Polityka i prawo
Tureccy hakerzy winni ostatnich ataków w Europie i Bliskim Wschodzie?
Ostatnia fala cyberataków w Europie i na Bliskim Wschodzie to rezultat działań hakerów działających w interesie Turcji. Zdaniem ekspertów, na podstawie informacji, że do ataków została wykorzystana ta sama infrastruktura oraz serwery może oznaczać to, że są one ze sobą połączone.
Hakerzy zaatakowali co najmniej 30 organizacji, w tym instytucje rządowe, ministerstwa, ambasady oraz infrastrukturę należącą do służb bezpieczeństwa, firm i innych podmiotów - donosi Reuters.
Cyberprzestępcy dokonywali m.in. przejęć ruchu na stronach internetowych podmiotów obranych za cel, a także próbowali uzyskiwać dostęp do sieci teleinformatycznych swoich ofiar.
Według dwóch źródeł związanych ze służbami bezpieczeństwa Wielkiej Brytanii i jednego przedstawiciela służb USA, działania hakerów noszą znamiona sponsorowanych przez państwo operacji cyberszpiegowskich, prowadzonych na zlecenie rządu w Ankarze. Wnioski takie oparto na trzech czynnikach - analizie tożsamości i lokalizacji atakowanych organizacji, wśród których znajdują się cele o istotnym znaczeniu geopolitycznym dla Turcji, a także podobieństwach do poprzednich ataków prowadzonych z użyciem infrastruktury przypisanej do Turcji oraz zawartych w poufnych analizach społeczności wywiadowczej.

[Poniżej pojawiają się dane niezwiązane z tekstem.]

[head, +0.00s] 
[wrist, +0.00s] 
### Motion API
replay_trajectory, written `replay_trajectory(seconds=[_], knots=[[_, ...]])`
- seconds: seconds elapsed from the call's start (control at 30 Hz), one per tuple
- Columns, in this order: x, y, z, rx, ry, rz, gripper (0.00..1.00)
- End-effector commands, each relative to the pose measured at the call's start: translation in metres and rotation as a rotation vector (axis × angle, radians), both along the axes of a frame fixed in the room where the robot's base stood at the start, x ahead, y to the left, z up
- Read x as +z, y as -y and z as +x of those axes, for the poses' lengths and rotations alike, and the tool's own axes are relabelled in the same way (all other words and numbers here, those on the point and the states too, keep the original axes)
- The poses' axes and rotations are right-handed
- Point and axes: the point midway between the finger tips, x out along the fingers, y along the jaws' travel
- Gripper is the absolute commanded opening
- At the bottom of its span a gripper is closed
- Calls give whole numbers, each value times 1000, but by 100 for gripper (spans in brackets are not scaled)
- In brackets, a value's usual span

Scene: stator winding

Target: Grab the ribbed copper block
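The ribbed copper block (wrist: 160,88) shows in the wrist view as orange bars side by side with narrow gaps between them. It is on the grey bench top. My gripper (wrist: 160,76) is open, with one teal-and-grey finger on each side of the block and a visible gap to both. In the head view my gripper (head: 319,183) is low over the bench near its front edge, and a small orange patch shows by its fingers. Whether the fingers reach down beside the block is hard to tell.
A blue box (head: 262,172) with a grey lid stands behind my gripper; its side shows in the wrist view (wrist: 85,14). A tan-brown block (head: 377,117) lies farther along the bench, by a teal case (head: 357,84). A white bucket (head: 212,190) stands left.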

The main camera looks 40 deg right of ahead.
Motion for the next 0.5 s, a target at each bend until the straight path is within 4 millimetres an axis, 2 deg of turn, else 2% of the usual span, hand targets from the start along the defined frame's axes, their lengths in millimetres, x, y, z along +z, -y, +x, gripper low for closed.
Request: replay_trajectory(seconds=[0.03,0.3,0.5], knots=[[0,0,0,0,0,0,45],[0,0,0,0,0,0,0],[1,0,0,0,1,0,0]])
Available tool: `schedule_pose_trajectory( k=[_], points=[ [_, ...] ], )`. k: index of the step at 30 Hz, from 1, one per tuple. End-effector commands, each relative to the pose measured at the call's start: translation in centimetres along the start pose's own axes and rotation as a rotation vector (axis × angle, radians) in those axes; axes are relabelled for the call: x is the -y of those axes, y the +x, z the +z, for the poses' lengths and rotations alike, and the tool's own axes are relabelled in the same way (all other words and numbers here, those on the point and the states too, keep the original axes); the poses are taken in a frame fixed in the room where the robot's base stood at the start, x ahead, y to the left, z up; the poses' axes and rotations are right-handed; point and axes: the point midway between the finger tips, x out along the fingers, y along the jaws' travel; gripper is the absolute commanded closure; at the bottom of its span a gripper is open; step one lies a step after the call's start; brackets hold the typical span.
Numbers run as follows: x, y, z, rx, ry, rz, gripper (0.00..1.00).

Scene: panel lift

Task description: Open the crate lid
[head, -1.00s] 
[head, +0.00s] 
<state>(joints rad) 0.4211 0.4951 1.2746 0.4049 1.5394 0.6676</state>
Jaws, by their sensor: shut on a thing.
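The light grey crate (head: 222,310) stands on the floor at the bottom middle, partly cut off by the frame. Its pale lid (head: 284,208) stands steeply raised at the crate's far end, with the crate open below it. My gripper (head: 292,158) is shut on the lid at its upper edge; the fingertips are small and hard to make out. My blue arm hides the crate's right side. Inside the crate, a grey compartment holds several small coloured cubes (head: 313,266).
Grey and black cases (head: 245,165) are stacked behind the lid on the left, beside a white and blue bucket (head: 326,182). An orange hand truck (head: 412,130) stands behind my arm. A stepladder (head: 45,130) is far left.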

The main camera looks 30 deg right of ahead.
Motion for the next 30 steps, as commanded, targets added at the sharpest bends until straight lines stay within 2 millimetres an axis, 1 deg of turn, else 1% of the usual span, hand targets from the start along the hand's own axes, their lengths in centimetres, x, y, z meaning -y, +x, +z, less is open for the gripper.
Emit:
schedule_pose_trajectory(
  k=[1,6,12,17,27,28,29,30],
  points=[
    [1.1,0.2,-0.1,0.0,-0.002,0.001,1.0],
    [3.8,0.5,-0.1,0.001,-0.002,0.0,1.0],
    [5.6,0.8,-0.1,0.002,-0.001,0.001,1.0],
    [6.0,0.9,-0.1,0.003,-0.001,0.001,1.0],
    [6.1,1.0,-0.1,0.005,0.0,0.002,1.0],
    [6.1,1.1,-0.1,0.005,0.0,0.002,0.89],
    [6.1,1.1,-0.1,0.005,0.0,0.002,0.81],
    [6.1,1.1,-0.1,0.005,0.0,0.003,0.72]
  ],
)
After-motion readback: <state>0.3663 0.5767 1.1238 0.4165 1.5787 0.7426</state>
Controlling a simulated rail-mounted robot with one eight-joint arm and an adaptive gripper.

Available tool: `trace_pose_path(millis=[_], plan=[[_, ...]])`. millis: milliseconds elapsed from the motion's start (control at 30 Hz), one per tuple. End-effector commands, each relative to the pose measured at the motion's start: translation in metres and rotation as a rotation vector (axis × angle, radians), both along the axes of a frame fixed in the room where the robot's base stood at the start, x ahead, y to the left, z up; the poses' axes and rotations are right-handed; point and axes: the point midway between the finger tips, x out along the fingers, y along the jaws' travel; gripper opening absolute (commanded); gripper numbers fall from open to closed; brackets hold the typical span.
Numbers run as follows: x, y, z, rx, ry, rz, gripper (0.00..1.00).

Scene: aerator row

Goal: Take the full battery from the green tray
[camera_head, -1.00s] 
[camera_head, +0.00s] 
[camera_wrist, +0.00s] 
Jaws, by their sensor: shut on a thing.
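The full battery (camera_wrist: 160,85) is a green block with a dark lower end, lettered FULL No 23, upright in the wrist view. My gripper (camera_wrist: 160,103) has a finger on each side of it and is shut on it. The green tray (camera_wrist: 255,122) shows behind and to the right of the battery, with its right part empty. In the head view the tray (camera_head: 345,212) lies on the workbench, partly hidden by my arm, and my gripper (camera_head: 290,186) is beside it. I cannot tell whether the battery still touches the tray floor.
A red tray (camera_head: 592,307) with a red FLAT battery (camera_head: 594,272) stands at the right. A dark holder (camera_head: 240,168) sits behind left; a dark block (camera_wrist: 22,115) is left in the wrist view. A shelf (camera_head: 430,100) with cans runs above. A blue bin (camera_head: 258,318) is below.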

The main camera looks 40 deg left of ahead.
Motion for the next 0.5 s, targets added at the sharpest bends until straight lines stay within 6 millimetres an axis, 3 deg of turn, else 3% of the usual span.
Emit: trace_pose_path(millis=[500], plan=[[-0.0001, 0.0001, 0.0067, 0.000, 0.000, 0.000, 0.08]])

Źródła agencji wskazują, że nie ma wystarczających dowodów na to, by przypisać sprawstwo ataków konkretnym osobom bądź organizacjom, jednak według dominującego wśród rozmówców Reutera przekonania ataki są ze sobą połączone, gdyż do ich przeprowadzenia wykorzystywano tę samą infrastrukturę oraz serwery.
Ministerstwo spraw wewnętrznych Turcji odmówiło komentarza w związku ze sprawą. Jeden z urzędników, który odpowiedział na prośbę agencji o kontakt stwierdził natomiast, że Turcja również często jest celem i ofiarą cyberataków.